QM wrote: (snip :)
: to know your thoughts regarding pregenerating JSP or velocity templates : such that the decoration (and content inclusion) happens prior to runtime.
I don't think I understand what you're after here, but it's a little
early in the morning for me =)
Please, explain again.
: For example, we use XSLT to pregenerate the pages (managed through our : CMS) so that as much as possible exists in the page/template. This : leaves only what is *required* to be dynamic for runtime. Thoughts? (I : can take it :)
I suppose what I don't understand is, what is "dynamic" here? Are you talking a menu that's regenerated at each request (in case new menu items have been added) or something else?

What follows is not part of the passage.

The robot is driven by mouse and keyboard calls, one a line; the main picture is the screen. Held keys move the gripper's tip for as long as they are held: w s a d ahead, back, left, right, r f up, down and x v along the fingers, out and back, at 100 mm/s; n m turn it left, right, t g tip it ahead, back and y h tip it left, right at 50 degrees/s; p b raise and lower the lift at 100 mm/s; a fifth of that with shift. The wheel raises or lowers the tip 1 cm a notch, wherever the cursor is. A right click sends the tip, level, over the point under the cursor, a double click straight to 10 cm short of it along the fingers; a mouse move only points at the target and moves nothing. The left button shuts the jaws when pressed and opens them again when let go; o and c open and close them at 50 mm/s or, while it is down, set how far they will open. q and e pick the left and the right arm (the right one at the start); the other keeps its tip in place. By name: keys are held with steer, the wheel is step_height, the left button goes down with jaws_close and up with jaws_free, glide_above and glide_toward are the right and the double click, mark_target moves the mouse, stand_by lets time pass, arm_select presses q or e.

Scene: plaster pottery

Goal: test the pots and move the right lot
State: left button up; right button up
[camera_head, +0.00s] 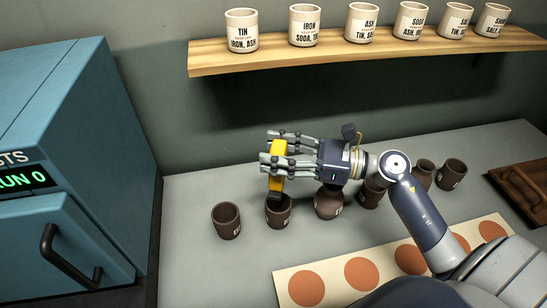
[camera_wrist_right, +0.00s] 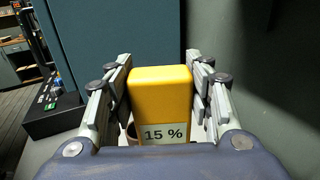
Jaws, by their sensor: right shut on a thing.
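My right gripper (camera_head: 272,157) is shut on a yellow meter (camera_head: 276,181), which also shows in the right wrist view (camera_wrist_right: 160,95) with a display reading 15 %. The meter's dark lower end is at the mouth of the second brown pot (camera_head: 278,214) from the left; whether it touches is unclear. The leftmost pot (camera_head: 227,222) stands apart. The third pot (camera_head: 328,204) and a fourth pot (camera_head: 371,195) are partly behind my right arm. Two more pots, one inner (camera_head: 423,173) and one rightmost (camera_head: 452,174), stand at right. My left gripper is out of view.
A pale mat (camera_head: 330,279) with orange circles lies in front, partly under my arm. A brown tray (camera_head: 522,187) is at right. A blue cabinet (camera_head: 70,130) with a handle and a display reading RUN 0 stands left. A wall shelf (camera_head: 275,56) holds labelled cups (camera_head: 242,30).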

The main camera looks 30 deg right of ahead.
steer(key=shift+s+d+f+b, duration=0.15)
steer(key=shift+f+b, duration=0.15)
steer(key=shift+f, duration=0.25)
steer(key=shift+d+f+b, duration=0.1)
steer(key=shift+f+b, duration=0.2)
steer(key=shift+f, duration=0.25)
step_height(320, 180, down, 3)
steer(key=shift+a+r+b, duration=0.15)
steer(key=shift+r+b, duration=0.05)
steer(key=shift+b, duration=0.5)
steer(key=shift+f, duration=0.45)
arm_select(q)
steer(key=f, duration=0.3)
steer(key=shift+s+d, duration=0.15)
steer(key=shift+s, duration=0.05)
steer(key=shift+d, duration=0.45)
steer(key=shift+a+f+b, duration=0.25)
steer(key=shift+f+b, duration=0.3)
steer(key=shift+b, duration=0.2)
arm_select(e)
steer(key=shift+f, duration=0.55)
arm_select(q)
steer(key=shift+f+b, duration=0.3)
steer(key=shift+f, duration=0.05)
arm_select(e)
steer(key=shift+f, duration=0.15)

(Perhaps I should have changed the subject line)
Are you familiar with apache Forrest? You know how they generate a static site, right? Well, think of that, but instead generating XHTML it generates Velocity or JSP pages to be used on a live site (after going through a QA site first, of course :). In a way, it is a cache. (Our CMS does the similar things as Forrest)
In the case of new menu items being added, it is done through the CMS (or by hand) and all of the appropriate pages that need to contain that item are re-pre-generated.
For example, we have a web app that has quite a few (80-90%) content heavy pages where the only thing that needs to be dynamic is the user's username displaying and that user's particular choice of CSS files. Instead of 'decoratorating' at runtime, it is already decorated, the content already exists on the page and the only dynamic things are minor. XSLT is used for decoration prior to runtime. At runtime (I guess a term left over from my CDROM days), no XSLT is used, rather the pregenerated Velocity page/templates (or JSP, but angle brackets tend to make for more work with regard to XSLT/XML).